Visualizing My Blog’s Internal Links
I recently read a post which spurred an idea in my head. For the life of me I can’t find the original post. I looked in my notes, my RSS reader, my browser history — nothing.
So I’m writing this post without citing the original source — maybe if you know it, you can reach out to me.
The post was about links and the author said something like: “You don’t need to create tags in your writing. Your links are tags.” That struck me. While I’m not quite ready to abandon the semblance of structured tagging on my blog, the idea of thinking about links as tags was intriguing.
It made me want to see the links I’ve created on my own blog. Consider it pompous, but I link to myself a lot. It’s my way of connecting ideas in my brain, even if I don’t formally tag them.
I wrote previously about indexing the outbound links on blog, which helped me see where I link to most frequently on the web. This idea is similar, except instead of indexing outbound links, I want to index internal links – links from one post to another on my blog – and then visualize that data as a set of interconnected nodes.
I began by looking at quickchart.io, a tremendous service for generating charts and graphs from data. I’ve used it before to graph progress towards my writing goals. I browsed their gallery of charts, looking for a chart that would illustrate the idea of interconnected nodes.
Through their docs, I found out about GraphViz charts, which led me to Rasmus’ graphviz in the browser. Using his online tool I was able to glean what a proper data set would look like to formulate a GraphViz chart. So I started indexing the data in my blog’s build process.
First, I wanted a mapping of every blog post on my site with its internal links. I was able to get that data by plugging into my markdown parser: marked.js.
let internalLinksByPath = {};
posts.forEach(post => {
// For each post, I take its markdown content:
// post.markdown: "A [link](/to/thing/) here."
//
// And parse it, getting back the markdown as HTML, as well
// as a list of the links in that piece of markdown:
// markdown: "A <a href='/to/thing'>link</a> here."

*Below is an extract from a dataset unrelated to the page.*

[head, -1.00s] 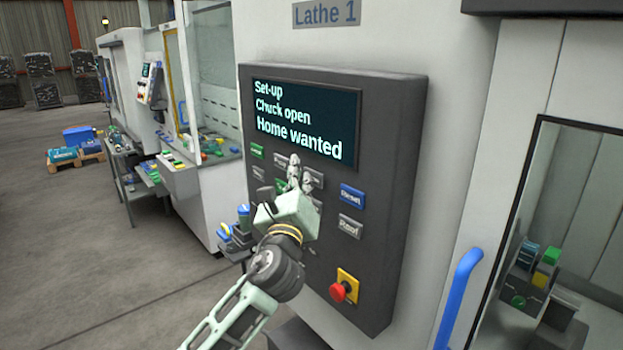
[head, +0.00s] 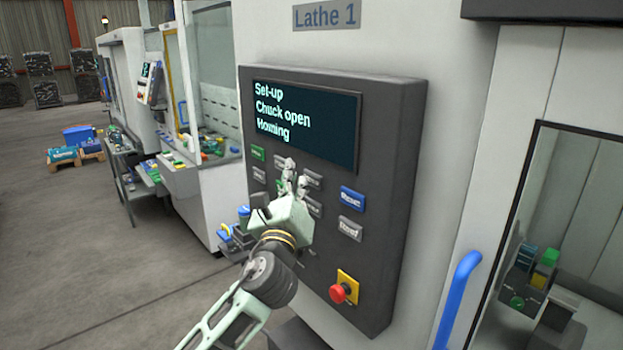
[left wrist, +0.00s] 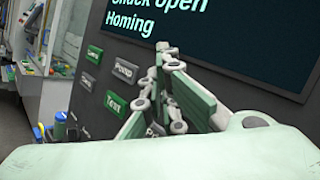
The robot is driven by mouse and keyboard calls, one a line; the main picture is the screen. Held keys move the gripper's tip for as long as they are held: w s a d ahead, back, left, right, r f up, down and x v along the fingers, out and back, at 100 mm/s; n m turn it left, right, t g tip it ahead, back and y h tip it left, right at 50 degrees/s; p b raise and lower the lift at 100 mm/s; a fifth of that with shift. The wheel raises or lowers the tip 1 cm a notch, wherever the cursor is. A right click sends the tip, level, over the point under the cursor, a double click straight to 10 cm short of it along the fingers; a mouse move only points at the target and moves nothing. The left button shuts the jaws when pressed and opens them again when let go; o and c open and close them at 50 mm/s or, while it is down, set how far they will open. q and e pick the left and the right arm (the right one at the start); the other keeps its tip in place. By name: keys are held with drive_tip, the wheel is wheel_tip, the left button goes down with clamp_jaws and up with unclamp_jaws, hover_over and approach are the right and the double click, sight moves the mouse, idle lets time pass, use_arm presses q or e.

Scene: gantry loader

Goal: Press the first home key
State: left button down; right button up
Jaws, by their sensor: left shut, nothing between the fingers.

// internalLinks: ["/to/thing"]
const { html, internalLinks } = parseMd(post.content);
// Then I create a site-wide object representing all the
// internal post links on my blog. Example:
// {
// "posts/foo/": ["/posts/bar"],
// "posts/bar/": ["/posts/foo", "posts/another"]
// }
internalLinksByPath[post.path] = internalLinks;
});
That gave me all the internal links on my site by path. From there, I used Rasmus’ browser-based tool to understand how to map my links as a JavaScript object to a GraphViz query. That code, for illustration purposes, looked like this:
// Takes site links: (Object.<string, Array.<string>>)
// Example:
// {"/post/foo/": ["/posts/bar/", "posts/baz/"]}
// And turns them to a GraphViz query (`digraph { QUERY }`)
// Example:
// `"/post/foo/" -> { "/posts/bar/", "posts/baz/" }\n`
const query = Object.entries(internalLinksByPath)
.map(
([path, links]) =>
`"${path}" -> { ${links.map((link) => `"${link}"`).join(", ")} }`
)
.join("\n");
A few iterations of copying from a console.log
and pasting into the browser-based tool allowed me to perfect the structure of my query to properly draw a real diagram.
Once I knew I was formulating the right code to draw a GraphViz chart, I started formulating the code to hit the quickchart.io API and get back an SVG. But I abandoned that idea pretty quickly because I still didn’t really know exactly what I was doing and the feedback cycle of prototyping this thing I wanted to ultimately end up on my website was too slow. I wanted a faster way to prototype.
So I tried putting Rasmus’ browser-based tool on my website. I followed the instructions in the README but couldn’t get it working. Then I realized that Rasmus’ tool was merely a wrapper around viz.js which (I believe) is a webassembly implementation of Graphviz. (That’s a lot of levels deep, I know, but I couldn’t stop at this point!) A little more finagling with viz.js and soon enough I had a chart in the browser on my website which I could tweak and refine.
From there, I experimented with a couple of the different layout algorithms. To be honest, I don’t know what goes into drawing each one, but it’s neat to toggle between the different layout modes.
You have the ability to customize the appearance of your graph with colors and all that, but because it generates an SVG with hard-coded color values like #ffffff
and #000000
, I used CSS attribute selectors instead to override the hard-coded SVG colors with my own CSS variables, which makes the graph look like part of the active theme on my website.
#root svg [fill="#ffffff"] {
fill: transparent;
}
#root svg [stroke="#000000"] {
stroke: var(--c-theme);
}
#root svg [fill="#000000"] {
fill: var(--c-text);
}
This made theming the graphs for dark mode super easy.
There’s still a lot of room for improvement in these, like more natural support for panning/zooming, as some charts (depending on layout mode) become a bit unreadable. But I’ll get to that later—maybe.
Overall, I had lots of fun going from idea (how can I visualize the links between all my blogs?) to execution (a graph of interconnected nodes generated from metadata extracted from my blog).